Pour ce qui est des grandes expériences je pars, une fois encore, des trois grandes détresses de la vie humaine, la peur de la mort, le désespoir vis-à-vis de l'absurde et la tristesse dans l'isolement.
L'homme confronté à ces situations limites se sent détruit, au bord de l'annihilation. Et c'est là, où l'homme en tant que moi existentiel ne peut plus accepter ce qu'il vit, qu'il a encore la chance de faire l'expérience libératrice de toute angoisse, l'expérience libératrice du désespoir et l'expérience libératrice de la tristesse! C'est là que l'homme, qui est bien plus que son moi existentiel, fait l'expérience de l'Être transcendant et immanent.

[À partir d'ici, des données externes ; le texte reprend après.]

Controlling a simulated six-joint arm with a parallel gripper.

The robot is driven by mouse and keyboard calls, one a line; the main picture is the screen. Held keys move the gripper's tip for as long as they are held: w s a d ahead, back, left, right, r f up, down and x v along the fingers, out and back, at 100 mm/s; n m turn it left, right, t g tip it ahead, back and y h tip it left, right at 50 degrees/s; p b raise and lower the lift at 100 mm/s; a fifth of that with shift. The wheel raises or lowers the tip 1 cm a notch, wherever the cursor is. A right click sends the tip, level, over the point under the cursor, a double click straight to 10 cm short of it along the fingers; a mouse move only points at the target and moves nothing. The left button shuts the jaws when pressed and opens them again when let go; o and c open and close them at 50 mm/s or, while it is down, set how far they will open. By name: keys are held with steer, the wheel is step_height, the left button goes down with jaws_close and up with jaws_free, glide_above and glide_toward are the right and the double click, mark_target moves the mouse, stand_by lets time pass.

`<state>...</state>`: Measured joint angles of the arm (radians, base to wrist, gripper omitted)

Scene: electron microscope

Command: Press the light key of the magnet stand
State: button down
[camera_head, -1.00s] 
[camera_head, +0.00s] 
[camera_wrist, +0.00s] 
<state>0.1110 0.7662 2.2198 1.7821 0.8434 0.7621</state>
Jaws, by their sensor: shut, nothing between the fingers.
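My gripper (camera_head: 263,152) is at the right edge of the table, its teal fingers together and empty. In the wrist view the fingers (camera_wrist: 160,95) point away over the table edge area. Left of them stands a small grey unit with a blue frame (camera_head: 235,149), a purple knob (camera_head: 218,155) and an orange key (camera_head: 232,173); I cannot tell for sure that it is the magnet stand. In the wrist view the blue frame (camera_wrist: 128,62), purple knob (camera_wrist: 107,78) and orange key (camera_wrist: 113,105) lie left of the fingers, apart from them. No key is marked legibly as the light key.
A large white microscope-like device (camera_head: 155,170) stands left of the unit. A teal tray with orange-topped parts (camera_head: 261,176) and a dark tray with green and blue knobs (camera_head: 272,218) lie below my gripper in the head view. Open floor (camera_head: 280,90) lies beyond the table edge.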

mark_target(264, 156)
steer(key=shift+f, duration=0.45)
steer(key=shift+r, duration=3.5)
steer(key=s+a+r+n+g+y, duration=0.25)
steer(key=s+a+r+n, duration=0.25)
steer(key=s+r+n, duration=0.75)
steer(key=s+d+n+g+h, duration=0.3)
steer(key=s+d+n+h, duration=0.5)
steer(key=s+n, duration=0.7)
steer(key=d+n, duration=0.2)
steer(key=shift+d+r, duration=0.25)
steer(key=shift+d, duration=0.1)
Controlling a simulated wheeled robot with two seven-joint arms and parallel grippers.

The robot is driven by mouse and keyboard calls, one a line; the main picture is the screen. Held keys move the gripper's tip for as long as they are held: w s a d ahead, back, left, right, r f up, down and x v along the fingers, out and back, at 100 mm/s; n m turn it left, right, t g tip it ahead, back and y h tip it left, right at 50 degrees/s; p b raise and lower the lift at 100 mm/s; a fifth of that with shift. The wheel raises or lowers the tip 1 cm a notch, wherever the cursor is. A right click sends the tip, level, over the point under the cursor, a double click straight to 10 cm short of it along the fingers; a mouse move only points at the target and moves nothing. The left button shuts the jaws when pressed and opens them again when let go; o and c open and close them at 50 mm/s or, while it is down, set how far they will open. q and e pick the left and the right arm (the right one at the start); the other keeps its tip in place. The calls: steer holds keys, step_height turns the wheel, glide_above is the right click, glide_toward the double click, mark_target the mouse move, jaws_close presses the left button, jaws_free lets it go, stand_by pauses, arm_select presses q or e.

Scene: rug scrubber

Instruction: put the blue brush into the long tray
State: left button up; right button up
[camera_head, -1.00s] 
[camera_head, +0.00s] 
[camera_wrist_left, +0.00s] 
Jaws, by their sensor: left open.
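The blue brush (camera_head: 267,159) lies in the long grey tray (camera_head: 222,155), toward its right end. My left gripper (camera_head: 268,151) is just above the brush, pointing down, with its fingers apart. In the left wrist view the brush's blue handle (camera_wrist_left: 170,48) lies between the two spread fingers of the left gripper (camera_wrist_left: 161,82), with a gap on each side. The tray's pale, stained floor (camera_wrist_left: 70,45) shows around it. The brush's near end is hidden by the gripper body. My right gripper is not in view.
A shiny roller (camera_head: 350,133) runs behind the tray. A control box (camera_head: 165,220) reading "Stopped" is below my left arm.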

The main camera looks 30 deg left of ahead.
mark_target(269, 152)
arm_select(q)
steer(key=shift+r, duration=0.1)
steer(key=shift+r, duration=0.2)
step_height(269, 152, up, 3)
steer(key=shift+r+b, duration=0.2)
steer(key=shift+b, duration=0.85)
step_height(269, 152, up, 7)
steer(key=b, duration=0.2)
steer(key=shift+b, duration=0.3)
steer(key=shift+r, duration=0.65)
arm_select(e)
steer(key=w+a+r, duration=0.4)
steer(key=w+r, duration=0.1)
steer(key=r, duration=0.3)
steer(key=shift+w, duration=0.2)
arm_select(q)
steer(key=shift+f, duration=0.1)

Comment arrive-t-il à cette expérience ? Paradoxalement, c’est en acceptant ce qu’en tant que moi existentiel il ne peut pas accepter. C'est en acceptant la mort, en acceptant l'absurde et en acceptant l'isolement qu'il peut faire l'expérience de ce qui est au-delà de son horizon existentiel.
Il fait au moment même l’expérience d’une force dans la faiblesse, d’un sens dans le non sens et d’un amour dans l’isolement.
Je n'invente rien, j'écoute avec étonnement des hommes et des femmes qui me parlent de leur expérience, laquelle ne peut être comprise que comme la manifestation d'une réalité transcendante. Cette réalité transcendante n'est plus ici le contenu d'une croyance mais le contenu d'une expérience.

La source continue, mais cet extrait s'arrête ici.